--- BEGIN ---

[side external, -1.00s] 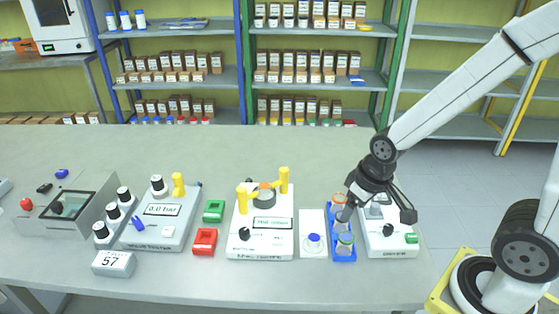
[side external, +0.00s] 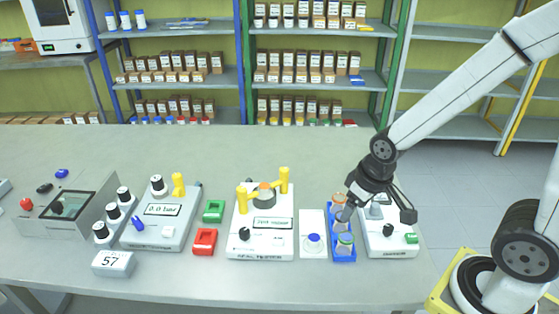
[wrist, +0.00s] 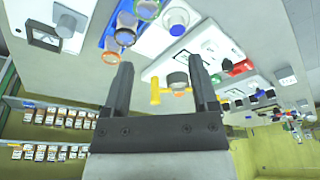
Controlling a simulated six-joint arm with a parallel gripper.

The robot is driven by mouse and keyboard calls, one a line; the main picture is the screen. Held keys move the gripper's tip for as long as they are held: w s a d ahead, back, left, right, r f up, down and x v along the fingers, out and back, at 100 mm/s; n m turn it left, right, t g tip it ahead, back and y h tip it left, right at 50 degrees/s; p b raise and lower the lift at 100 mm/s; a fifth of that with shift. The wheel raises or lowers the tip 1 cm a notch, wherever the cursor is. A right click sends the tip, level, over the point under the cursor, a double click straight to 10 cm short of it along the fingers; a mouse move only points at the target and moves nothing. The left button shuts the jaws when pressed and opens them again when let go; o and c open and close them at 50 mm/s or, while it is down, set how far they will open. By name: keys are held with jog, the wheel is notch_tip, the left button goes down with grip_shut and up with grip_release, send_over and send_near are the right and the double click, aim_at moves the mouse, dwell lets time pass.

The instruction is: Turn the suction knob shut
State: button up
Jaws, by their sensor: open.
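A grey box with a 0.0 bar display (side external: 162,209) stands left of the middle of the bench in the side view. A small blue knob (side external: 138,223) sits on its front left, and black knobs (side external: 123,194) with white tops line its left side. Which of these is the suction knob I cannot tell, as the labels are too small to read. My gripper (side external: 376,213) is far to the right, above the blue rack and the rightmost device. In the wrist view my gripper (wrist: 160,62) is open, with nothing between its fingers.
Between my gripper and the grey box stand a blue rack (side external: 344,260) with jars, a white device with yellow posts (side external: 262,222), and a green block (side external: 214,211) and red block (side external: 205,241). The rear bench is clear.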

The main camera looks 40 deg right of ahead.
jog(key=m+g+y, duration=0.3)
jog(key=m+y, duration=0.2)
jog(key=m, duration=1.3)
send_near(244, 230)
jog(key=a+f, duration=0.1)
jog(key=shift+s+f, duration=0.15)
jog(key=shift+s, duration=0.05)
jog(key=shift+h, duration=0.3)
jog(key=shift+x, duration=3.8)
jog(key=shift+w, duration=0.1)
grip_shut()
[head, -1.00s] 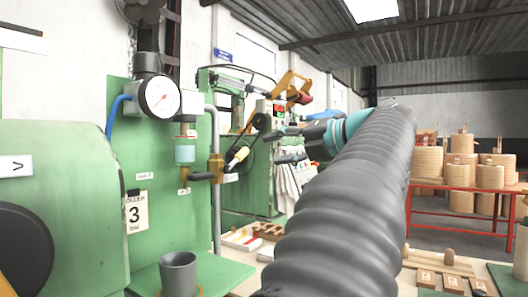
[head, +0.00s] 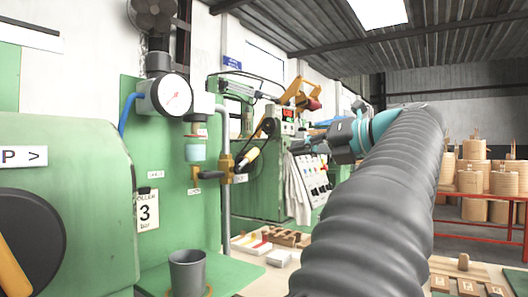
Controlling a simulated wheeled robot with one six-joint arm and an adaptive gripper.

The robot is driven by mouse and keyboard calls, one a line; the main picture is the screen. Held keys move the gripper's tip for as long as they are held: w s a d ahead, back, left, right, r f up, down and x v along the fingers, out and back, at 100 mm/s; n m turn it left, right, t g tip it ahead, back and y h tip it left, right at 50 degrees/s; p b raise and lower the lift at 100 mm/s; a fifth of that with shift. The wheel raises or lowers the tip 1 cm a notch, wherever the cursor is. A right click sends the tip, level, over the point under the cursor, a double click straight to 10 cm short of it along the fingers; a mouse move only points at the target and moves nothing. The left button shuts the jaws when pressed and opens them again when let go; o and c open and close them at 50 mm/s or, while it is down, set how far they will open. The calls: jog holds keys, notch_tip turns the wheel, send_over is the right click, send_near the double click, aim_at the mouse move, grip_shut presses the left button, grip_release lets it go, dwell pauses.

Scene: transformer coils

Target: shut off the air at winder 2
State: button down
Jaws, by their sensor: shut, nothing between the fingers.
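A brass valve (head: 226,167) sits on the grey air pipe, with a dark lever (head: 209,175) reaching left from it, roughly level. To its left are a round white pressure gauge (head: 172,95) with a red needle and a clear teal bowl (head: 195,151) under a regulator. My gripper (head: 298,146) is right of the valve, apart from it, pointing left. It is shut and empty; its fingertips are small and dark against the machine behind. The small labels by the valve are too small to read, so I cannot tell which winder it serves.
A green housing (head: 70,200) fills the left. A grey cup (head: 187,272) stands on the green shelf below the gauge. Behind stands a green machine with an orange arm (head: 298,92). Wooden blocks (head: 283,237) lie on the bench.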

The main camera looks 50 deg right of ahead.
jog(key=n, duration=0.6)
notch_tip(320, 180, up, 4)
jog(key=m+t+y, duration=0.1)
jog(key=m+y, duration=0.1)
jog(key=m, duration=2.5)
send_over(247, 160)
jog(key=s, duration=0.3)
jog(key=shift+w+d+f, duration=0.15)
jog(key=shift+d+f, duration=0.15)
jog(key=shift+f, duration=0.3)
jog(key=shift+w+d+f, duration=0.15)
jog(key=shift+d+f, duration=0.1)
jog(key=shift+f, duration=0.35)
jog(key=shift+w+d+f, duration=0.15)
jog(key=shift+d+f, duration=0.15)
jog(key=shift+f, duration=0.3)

--- END ---

DIRECTIONS FOR THIS TASK: Your task is to return the entries above exactly, with no pictures.

THE REPLY:
[side external, -1.00s] 
[side external, +0.00s] 
[wrist, +0.00s] 
Controlling a simulated six-joint arm with a parallel gripper.

The robot is driven by mouse and keyboard calls, one a line; the main picture is the screen. Held keys move the gripper's tip for as long as they are held: w s a d ahead, back, left, right, r f up, down and x v along the fingers, out and back, at 100 mm/s; n m turn it left, right, t g tip it ahead, back and y h tip it left, right at 50 degrees/s; p b raise and lower the lift at 100 mm/s; a fifth of that with shift. The wheel raises or lowers the tip 1 cm a notch, wherever the cursor is. A right click sends the tip, level, over the point under the cursor, a double click straight to 10 cm short of it along the fingers; a mouse move only points at the target and moves nothing. The left button shuts the jaws when pressed and opens them again when let go; o and c open and close them at 50 mm/s or, while it is down, set how far they will open. By name: keys are held with jog, the wheel is notch_tip, the left button goes down with grip_shut and up with grip_release, send_over and send_near are the right and the double click, aim_at moves the mouse, dwell lets time pass.

The instruction is: Turn the suction knob shut
State: button up
Jaws, by their sensor: open.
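A grey box with a 0.0 bar display (side external: 162,209) stands left of the middle of the bench in the side view. A small blue knob (side external: 138,223) sits on its front left, and black knobs (side external: 123,194) with white tops line its left side. Which of these is the suction knob I cannot tell, as the labels are too small to read. My gripper (side external: 376,213) is far to the right, above the blue rack and the rightmost device. In the wrist view my gripper (wrist: 160,62) is open, with nothing between its fingers.
Between my gripper and the grey box stand a blue rack (side external: 344,260) with jars, a white device with yellow posts (side external: 262,222), and a green block (side external: 214,211) and red block (side external: 205,241). The rear bench is clear.

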The main camera looks 40 deg right of ahead.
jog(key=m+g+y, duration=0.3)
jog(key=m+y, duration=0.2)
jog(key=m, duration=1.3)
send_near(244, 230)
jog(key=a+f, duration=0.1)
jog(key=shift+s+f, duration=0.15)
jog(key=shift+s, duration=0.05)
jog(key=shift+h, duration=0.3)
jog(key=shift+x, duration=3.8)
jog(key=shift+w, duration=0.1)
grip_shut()
[head, -1.00s] 
[head, +0.00s] 
Controlling a simulated wheeled robot with one six-joint arm and an adaptive gripper.

The robot is driven by mouse and keyboard calls, one a line; the main picture is the screen. Held keys move the gripper's tip for as long as they are held: w s a d ahead, back, left, right, r f up, down and x v along the fingers, out and back, at 100 mm/s; n m turn it left, right, t g tip it ahead, back and y h tip it left, right at 50 degrees/s; p b raise and lower the lift at 100 mm/s; a fifth of that with shift. The wheel raises or lowers the tip 1 cm a notch, wherever the cursor is. A right click sends the tip, level, over the point under the cursor, a double click straight to 10 cm short of it along the fingers; a mouse move only points at the target and moves nothing. The left button shuts the jaws when pressed and opens them again when let go; o and c open and close them at 50 mm/s or, while it is down, set how far they will open. The calls: jog holds keys, notch_tip turns the wheel, send_over is the right click, send_near the double click, aim_at the mouse move, grip_shut presses the left button, grip_release lets it go, dwell pauses.

Scene: transformer coils

Target: shut off the air at winder 2
State: button down
Jaws, by their sensor: shut, nothing between the fingers.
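A brass valve (head: 226,167) sits on the grey air pipe, with a dark lever (head: 209,175) reaching left from it, roughly level. To its left are a round white pressure gauge (head: 172,95) with a red needle and a clear teal bowl (head: 195,151) under a regulator. My gripper (head: 298,146) is right of the valve, apart from it, pointing left. It is shut and empty; its fingertips are small and dark against the machine behind. The small labels by the valve are too small to read, so I cannot tell which winder it serves.
A green housing (head: 70,200) fills the left. A grey cup (head: 187,272) stands on the green shelf below the gauge. Behind stands a green machine with an orange arm (head: 298,92). Wooden blocks (head: 283,237) lie on the bench.

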The main camera looks 50 deg right of ahead.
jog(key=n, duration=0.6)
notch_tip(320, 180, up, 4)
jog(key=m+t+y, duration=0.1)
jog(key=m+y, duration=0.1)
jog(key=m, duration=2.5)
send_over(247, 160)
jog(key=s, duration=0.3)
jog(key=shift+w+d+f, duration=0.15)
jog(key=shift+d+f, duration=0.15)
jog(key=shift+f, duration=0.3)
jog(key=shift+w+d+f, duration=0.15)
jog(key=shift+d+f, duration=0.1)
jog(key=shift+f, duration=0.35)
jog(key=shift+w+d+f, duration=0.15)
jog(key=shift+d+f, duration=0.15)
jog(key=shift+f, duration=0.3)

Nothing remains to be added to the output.